Russian troops have pulled out of the city of Lyman in eastern Ukraine due to the risk they were being encircled by Ukrainian forces, the Kremlin has said.
Lyman is in Donetsk – one of the Ukrainian regions that was annexed by Russian President Vladimir Putin in a ceremony in Moscow on Friday.
And Mr Putin has previously threatened retaliation if Russia is attacked.
Earlier, a spokesperson for Ukraine’s eastern forces said Ukrainian forces had entered Lyman after encircling thousands of Russian soldiers and trapping them there. According to Ukraine’s President Volodymyr Zelenskyy, fighting is still going on in the city.
Russia’s retreat has prompted Ramzan Kadyrov, head of Russia’s Chechnya region and an ally of Mr Putin, to say that Moscow should consider using a low-yield nuclear weapon in Ukraine as a result of the defeats on the battlefield.
It comes amid ongoing attempts by Ukrainian forces to advance and also hold back Russian troops in other parts of Donetsk, including in Bakhmut.
The Institute for the Study of War (ISW), a US non-governmental organisation that has been monitoring the situation in Ukraine, highlighted the imminent fall of Lyman on Thursday, saying Russian social media commentators had been posting of their fears that Ukrainian troops were advancing to the west, north, and northeast of the town.
It appears as though the near encirclement of the town was completed by early Saturday.
The ISW said on Thursday: “The collapse of the Lyman pocket will likely be highly consequential to the Russian grouping in northern Donetsk and western Luhansk oblasts and may allow Ukrainian troops to threaten Russian positions along the western Luhansk Oblast border and in the Severodonetsk-Lysychansk area.”
Video footage posted by the adviser to the Ukrainian interior ministry Anton Gerashchenko showed what he said was a Russian convoy destroyed as it tried to leave Lyman.
Sky News has not verified the footage.
Lyman has served for months as a logistics and transport hub for Russian operations.
Its loss comes as a major defeat for Moscow, a day after Mr Putin proclaimed the annexation of Donetsk, Luhansk, Kherson and Zaporizhzhia.
In a Telegram post criticising Russian commanders for abandoning the east Ukrainian town of Lyman on Saturday, Mr Kadyrov wrote: “In my personal opinion, more drastic measures should be taken, right up to the declaration of martial law in the border areas and the use of low-yield nuclear weapons”.
Another video posted by Ukrainian President Volodymyr Zelenskyy’s chief of staff showed two grinning Ukrainian soldiers taping the yellow and blue national flag onto the “Lyman” welcome sign at the entrance to the town.
One of the soldiers says: “1 October. We are unfurling our state flag and establishing it on our land. Lyman will be Ukraine.”

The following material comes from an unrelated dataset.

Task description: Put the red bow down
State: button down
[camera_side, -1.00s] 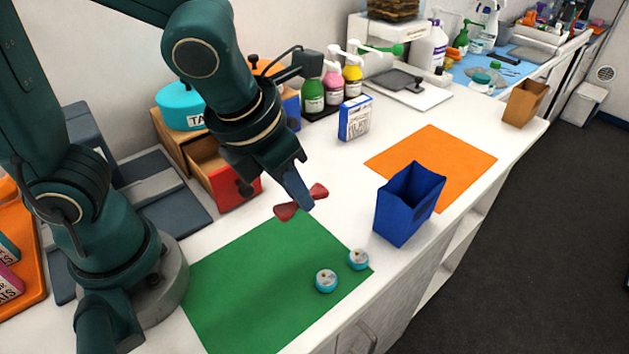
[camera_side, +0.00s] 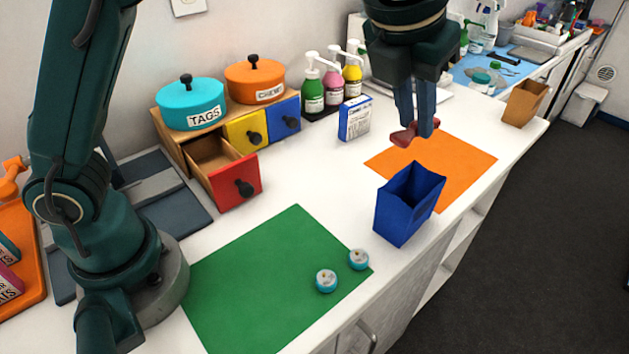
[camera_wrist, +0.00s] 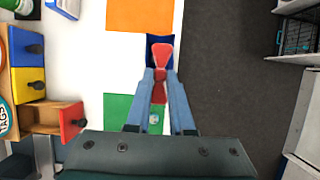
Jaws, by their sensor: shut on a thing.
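The red bow (camera_side: 404,137) is held between the fingers of my gripper (camera_side: 419,133), up in the air. In the side view it shows in front of the orange mat (camera_side: 455,165). In the wrist view the bow (camera_wrist: 162,57) sticks out between the fingertips of my gripper (camera_wrist: 160,80), with the blue bin (camera_wrist: 152,44) behind it. My fingers hide the middle of the bow. The bow's exact height above the counter is hard to tell.
The blue open bin (camera_side: 405,215) stands beside the orange mat. A green mat (camera_side: 255,285) holds two small round tins (camera_side: 326,281). The red drawer (camera_side: 235,182) is open. A blue and white box (camera_side: 355,119) stands near several pump bottles. A brown bin (camera_side: 524,103) stands at the far right.

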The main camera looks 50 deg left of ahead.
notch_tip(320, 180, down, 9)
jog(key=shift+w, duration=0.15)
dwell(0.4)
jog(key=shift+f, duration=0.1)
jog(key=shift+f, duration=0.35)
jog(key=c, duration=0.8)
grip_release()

A spokesperson for Ukraine’s eastern forces said Russia had 5,000 to 5,500 troops at Lyman but that the number of troops that had been encircled could be lower because Russia had suffered a number of casualties.

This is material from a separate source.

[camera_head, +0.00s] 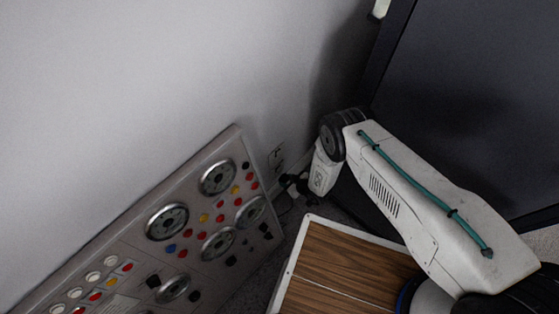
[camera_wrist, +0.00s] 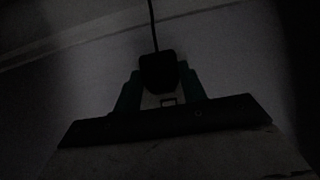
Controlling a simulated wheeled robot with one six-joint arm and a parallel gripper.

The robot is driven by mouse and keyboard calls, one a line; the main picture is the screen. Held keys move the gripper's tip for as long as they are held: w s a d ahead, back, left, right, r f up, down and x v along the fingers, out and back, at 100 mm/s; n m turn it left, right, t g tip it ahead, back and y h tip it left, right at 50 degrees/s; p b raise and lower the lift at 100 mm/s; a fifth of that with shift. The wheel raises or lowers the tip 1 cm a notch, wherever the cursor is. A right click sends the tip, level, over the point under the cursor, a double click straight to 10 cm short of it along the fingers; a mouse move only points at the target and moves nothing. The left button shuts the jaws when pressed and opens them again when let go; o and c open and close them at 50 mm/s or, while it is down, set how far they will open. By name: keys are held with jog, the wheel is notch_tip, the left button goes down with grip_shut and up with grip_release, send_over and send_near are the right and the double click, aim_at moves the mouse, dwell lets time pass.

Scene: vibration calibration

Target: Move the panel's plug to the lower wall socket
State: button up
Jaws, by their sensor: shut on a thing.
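My gripper (camera_head: 290,182) is low beside the white wall, just right of the panel's right end. In the dark wrist view, the two teal fingers of my gripper (camera_wrist: 159,82) are closed on a black plug (camera_wrist: 157,68), with its thin cable (camera_wrist: 152,25) running up and away. The grey panel (camera_head: 130,225) leans along the wall at the lower left. A wall socket (camera_head: 275,157) shows on the wall just above my gripper in the head view. A lower socket cannot be made out there. Whether the plug touches a socket cannot be told.
The panel carries round dials (camera_head: 167,221) and several coloured buttons. A wood-topped surface with a white rim (camera_head: 289,270) lies below my arm. A large dark panel or screen (camera_head: 470,100) stands at the right. Little floor shows between them.

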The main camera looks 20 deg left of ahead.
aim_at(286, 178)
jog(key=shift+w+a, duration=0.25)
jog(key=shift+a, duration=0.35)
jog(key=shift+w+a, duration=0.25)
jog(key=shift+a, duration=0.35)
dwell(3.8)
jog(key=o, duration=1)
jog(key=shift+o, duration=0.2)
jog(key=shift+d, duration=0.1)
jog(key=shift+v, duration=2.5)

The fall of Lyman would be Ukraine’s biggest battlefield gain since a lightning counteroffensive in the northeastern Kharkiv region last month, which left Russia reeling.
Ukrainian military spokesperson Serhii Cherevatyi said on television the capture of Lyman would allow Kyiv to advance into the Luhansk region, which Moscow claimed it had captured in full at the beginning of July.
Mr Cherevatyi said: “Lyman is important because it is the next step towards the liberation of the Ukrainian Donbas. It is an opportunity to go further to Kreminna and Severodonetsk, and it is psychologically very important.”
The Ukrainian governor of Luhansk, which is largely occupied by Moscow’s forces, said on Telegram that any surrounded Russians had “three options… to try to escape, to die together, or to surrender”.
Serhiy Haidai said: “The possibilities of delivering ammunition to the Russians to the surrounded city or a peaceful exit from the settlement are already blocked.”
Donetsk and Luhansk regions together make up the wider Donbas region that has been the scene of some of the fiercest fighting since soon after Moscow invaded on 24 February.